WHAT NEEDS TO BE DONE:
Your task is to transcribe all of the data below exactly, omitting the images.

BEGIN SUPPLIED RECORDS

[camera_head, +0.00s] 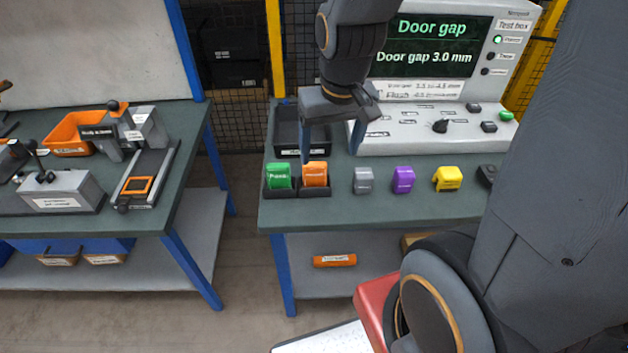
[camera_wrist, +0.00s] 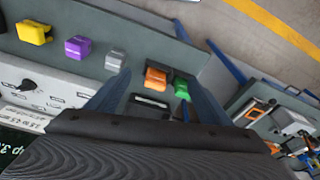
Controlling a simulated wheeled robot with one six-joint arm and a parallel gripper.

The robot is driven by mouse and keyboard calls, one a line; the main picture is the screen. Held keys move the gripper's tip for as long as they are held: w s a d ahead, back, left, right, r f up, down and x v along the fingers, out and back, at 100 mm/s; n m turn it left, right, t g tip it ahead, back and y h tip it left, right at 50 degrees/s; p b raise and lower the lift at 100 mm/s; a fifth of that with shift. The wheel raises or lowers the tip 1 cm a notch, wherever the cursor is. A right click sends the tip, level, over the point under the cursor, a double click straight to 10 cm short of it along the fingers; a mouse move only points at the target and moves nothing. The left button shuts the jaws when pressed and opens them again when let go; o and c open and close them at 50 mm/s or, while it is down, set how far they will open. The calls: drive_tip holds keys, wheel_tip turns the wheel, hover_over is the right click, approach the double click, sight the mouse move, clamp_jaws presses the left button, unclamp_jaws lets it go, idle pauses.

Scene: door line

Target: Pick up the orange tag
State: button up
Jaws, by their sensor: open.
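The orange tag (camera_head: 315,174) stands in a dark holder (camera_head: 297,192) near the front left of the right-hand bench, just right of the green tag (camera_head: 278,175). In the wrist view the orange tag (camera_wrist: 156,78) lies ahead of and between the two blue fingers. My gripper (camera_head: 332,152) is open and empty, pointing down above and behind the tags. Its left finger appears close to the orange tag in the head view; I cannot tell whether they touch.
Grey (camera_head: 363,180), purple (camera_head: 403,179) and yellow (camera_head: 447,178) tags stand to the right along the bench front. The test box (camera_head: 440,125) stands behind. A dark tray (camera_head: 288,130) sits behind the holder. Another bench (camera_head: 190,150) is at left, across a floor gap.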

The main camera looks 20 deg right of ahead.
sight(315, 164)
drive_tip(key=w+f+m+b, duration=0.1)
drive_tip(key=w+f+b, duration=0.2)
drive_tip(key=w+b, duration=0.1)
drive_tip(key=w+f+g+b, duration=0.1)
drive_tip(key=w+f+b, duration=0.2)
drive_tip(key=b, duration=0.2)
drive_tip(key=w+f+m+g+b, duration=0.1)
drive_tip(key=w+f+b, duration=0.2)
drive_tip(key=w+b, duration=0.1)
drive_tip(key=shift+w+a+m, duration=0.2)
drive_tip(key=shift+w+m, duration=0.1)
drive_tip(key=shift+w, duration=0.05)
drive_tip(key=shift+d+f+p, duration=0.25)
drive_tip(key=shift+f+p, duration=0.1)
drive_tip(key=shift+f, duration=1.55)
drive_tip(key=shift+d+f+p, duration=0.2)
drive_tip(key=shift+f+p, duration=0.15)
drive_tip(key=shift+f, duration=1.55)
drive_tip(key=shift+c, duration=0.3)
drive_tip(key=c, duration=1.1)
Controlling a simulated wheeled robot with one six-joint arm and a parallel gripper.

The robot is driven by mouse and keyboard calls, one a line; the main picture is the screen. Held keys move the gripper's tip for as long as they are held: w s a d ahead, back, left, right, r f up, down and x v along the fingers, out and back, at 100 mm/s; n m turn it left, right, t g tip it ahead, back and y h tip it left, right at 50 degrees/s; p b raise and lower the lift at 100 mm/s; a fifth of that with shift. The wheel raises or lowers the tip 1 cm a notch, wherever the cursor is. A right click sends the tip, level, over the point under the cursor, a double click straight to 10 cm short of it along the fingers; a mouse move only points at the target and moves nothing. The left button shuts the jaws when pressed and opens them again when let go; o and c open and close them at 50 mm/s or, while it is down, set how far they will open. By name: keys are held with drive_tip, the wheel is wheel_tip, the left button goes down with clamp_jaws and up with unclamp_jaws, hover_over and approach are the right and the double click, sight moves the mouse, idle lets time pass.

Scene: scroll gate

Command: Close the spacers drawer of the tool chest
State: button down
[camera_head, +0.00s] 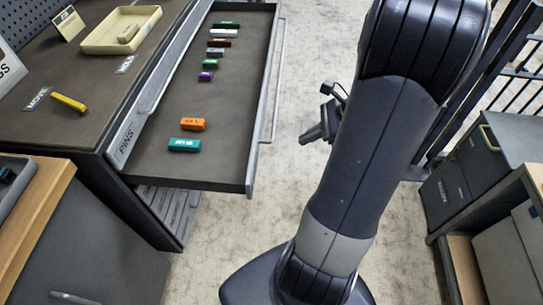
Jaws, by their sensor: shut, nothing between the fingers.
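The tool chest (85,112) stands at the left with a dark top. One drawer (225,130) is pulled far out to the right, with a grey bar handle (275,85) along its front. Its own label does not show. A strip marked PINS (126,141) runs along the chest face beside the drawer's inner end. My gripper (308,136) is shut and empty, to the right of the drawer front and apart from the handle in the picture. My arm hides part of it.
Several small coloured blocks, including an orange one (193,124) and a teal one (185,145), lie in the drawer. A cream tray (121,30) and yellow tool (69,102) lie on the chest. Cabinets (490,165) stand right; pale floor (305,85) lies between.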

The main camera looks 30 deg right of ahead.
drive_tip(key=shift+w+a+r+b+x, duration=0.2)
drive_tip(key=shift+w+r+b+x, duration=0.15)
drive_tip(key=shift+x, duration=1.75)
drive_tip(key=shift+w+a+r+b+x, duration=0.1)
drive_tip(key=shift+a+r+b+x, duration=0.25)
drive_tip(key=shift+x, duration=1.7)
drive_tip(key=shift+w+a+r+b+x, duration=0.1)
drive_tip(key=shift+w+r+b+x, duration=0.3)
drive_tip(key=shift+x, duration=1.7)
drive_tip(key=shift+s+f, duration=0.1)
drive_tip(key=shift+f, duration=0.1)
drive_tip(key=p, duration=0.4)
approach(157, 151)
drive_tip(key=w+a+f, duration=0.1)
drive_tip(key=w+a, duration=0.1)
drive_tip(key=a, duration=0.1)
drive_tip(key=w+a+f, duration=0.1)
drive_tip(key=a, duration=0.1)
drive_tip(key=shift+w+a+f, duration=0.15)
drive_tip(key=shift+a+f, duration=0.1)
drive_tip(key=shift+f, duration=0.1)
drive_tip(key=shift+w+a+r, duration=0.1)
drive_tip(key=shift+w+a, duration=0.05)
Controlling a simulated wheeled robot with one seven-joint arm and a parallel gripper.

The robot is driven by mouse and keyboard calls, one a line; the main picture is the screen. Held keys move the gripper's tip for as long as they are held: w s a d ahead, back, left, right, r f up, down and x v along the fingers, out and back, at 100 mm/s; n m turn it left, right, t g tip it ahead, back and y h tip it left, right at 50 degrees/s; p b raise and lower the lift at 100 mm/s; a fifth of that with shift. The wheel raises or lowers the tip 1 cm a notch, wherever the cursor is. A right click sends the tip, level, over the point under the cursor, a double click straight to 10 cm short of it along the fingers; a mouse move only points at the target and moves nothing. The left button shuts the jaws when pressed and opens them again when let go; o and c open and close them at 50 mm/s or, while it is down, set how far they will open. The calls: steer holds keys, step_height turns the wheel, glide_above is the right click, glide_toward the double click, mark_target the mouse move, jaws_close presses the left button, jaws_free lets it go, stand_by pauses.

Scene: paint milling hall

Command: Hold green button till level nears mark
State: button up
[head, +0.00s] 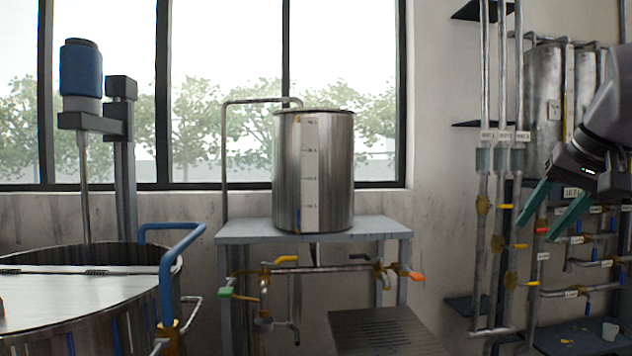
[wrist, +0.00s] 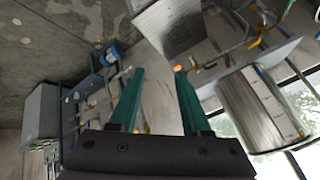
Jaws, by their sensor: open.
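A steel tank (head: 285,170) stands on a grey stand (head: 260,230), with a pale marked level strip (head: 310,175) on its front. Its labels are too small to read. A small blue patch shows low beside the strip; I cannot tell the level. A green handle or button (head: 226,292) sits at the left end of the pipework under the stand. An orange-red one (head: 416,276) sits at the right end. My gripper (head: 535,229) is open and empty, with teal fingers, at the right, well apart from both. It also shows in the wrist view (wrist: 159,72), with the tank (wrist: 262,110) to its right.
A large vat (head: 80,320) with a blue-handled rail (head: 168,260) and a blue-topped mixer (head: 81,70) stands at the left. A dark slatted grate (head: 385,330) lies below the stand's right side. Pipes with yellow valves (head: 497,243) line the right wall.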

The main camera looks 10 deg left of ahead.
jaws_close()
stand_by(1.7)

END SUPPLIED RECORDS

IN RESPONSE:
[camera_head, +0.00s] 
[camera_wrist, +0.00s] 
Controlling a simulated wheeled robot with one six-joint arm and a parallel gripper.

The robot is driven by mouse and keyboard calls, one a line; the main picture is the screen. Held keys move the gripper's tip for as long as they are held: w s a d ahead, back, left, right, r f up, down and x v along the fingers, out and back, at 100 mm/s; n m turn it left, right, t g tip it ahead, back and y h tip it left, right at 50 degrees/s; p b raise and lower the lift at 100 mm/s; a fifth of that with shift. The wheel raises or lowers the tip 1 cm a notch, wherever the cursor is. A right click sends the tip, level, over the point under the cursor, a double click straight to 10 cm short of it along the fingers; a mouse move only points at the target and moves nothing. The left button shuts the jaws when pressed and opens them again when let go; o and c open and close them at 50 mm/s or, while it is down, set how far they will open. The calls: drive_tip holds keys, wheel_tip turns the wheel, hover_over is the right click, approach the double click, sight the mouse move, clamp_jaws presses the left button, unclamp_jaws lets it go, idle pauses.

Scene: door line

Target: Pick up the orange tag
State: button up
Jaws, by their sensor: open.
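The orange tag (camera_head: 315,174) stands in a dark holder (camera_head: 297,192) near the front left of the right-hand bench, just right of the green tag (camera_head: 278,175). In the wrist view the orange tag (camera_wrist: 156,78) lies ahead of and between the two blue fingers. My gripper (camera_head: 332,152) is open and empty, pointing down above and behind the tags. Its left finger appears close to the orange tag in the head view; I cannot tell whether they touch.
Grey (camera_head: 363,180), purple (camera_head: 403,179) and yellow (camera_head: 447,178) tags stand to the right along the bench front. The test box (camera_head: 440,125) stands behind. A dark tray (camera_head: 288,130) sits behind the holder. Another bench (camera_head: 190,150) is at left, across a floor gap.

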The main camera looks 20 deg right of ahead.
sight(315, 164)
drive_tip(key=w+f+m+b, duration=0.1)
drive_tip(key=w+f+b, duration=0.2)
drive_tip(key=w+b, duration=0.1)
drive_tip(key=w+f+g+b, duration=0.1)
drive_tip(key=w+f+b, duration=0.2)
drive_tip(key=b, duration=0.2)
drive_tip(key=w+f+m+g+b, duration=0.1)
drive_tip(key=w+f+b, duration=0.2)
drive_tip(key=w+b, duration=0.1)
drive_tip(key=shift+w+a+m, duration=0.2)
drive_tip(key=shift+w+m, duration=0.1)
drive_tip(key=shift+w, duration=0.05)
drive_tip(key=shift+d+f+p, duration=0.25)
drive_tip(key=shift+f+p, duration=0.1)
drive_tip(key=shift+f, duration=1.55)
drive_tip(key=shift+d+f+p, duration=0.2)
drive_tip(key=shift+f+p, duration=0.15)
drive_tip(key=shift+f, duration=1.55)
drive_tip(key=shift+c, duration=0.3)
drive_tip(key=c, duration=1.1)
Controlling a simulated wheeled robot with one six-joint arm and a parallel gripper.

The robot is driven by mouse and keyboard calls, one a line; the main picture is the screen. Held keys move the gripper's tip for as long as they are held: w s a d ahead, back, left, right, r f up, down and x v along the fingers, out and back, at 100 mm/s; n m turn it left, right, t g tip it ahead, back and y h tip it left, right at 50 degrees/s; p b raise and lower the lift at 100 mm/s; a fifth of that with shift. The wheel raises or lowers the tip 1 cm a notch, wherever the cursor is. A right click sends the tip, level, over the point under the cursor, a double click straight to 10 cm short of it along the fingers; a mouse move only points at the target and moves nothing. The left button shuts the jaws when pressed and opens them again when let go; o and c open and close them at 50 mm/s or, while it is down, set how far they will open. By name: keys are held with drive_tip, the wheel is wheel_tip, the left button goes down with clamp_jaws and up with unclamp_jaws, hover_over and approach are the right and the double click, sight moves the mouse, idle lets time pass.

Scene: scroll gate

Command: Close the spacers drawer of the tool chest
State: button down
[camera_head, +0.00s] 
Jaws, by their sensor: shut, nothing between the fingers.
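The tool chest (85,112) stands at the left with a dark top. One drawer (225,130) is pulled far out to the right, with a grey bar handle (275,85) along its front. Its own label does not show. A strip marked PINS (126,141) runs along the chest face beside the drawer's inner end. My gripper (308,136) is shut and empty, to the right of the drawer front and apart from the handle in the picture. My arm hides part of it.
Several small coloured blocks, including an orange one (193,124) and a teal one (185,145), lie in the drawer. A cream tray (121,30) and yellow tool (69,102) lie on the chest. Cabinets (490,165) stand right; pale floor (305,85) lies between.

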The main camera looks 30 deg right of ahead.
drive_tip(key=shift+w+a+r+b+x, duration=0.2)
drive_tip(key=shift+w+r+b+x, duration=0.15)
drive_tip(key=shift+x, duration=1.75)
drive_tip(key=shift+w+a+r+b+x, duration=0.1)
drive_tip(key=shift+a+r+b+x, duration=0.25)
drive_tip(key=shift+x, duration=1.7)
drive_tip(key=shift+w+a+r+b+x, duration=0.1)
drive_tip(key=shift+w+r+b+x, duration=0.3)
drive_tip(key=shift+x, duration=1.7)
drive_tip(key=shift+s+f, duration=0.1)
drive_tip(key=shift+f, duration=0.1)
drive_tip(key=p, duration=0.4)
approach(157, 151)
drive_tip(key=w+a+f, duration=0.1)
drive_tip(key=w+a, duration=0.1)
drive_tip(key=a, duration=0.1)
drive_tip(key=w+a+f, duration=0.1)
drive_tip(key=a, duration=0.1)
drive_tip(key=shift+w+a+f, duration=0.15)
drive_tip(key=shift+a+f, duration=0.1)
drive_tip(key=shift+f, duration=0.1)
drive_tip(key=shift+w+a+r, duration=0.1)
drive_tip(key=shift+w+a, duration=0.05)
Controlling a simulated wheeled robot with one seven-joint arm and a parallel gripper.

The robot is driven by mouse and keyboard calls, one a line; the main picture is the screen. Held keys move the gripper's tip for as long as they are held: w s a d ahead, back, left, right, r f up, down and x v along the fingers, out and back, at 100 mm/s; n m turn it left, right, t g tip it ahead, back and y h tip it left, right at 50 degrees/s; p b raise and lower the lift at 100 mm/s; a fifth of that with shift. The wheel raises or lowers the tip 1 cm a notch, wherever the cursor is. A right click sends the tip, level, over the point under the cursor, a double click straight to 10 cm short of it along the fingers; a mouse move only points at the target and moves nothing. The left button shuts the jaws when pressed and opens them again when let go; o and c open and close them at 50 mm/s or, while it is down, set how far they will open. The calls: steer holds keys, step_height turns the wheel, glide_above is the right click, glide_toward the double click, mark_target the mouse move, jaws_close presses the left button, jaws_free lets it go, stand_by pauses.

Scene: paint milling hall

Command: Hold green button till level nears mark
State: button up
[head, +0.00s] 
[wrist, +0.00s] 
Jaws, by their sensor: open.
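A steel tank (head: 285,170) stands on a grey stand (head: 260,230), with a pale marked level strip (head: 310,175) on its front. Its labels are too small to read. A small blue patch shows low beside the strip; I cannot tell the level. A green handle or button (head: 226,292) sits at the left end of the pipework under the stand. An orange-red one (head: 416,276) sits at the right end. My gripper (head: 535,229) is open and empty, with teal fingers, at the right, well apart from both. It also shows in the wrist view (wrist: 159,72), with the tank (wrist: 262,110) to its right.
A large vat (head: 80,320) with a blue-handled rail (head: 168,260) and a blue-topped mixer (head: 81,70) stands at the left. A dark slatted grate (head: 385,330) lies below the stand's right side. Pipes with yellow valves (head: 497,243) line the right wall.

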The main camera looks 10 deg left of ahead.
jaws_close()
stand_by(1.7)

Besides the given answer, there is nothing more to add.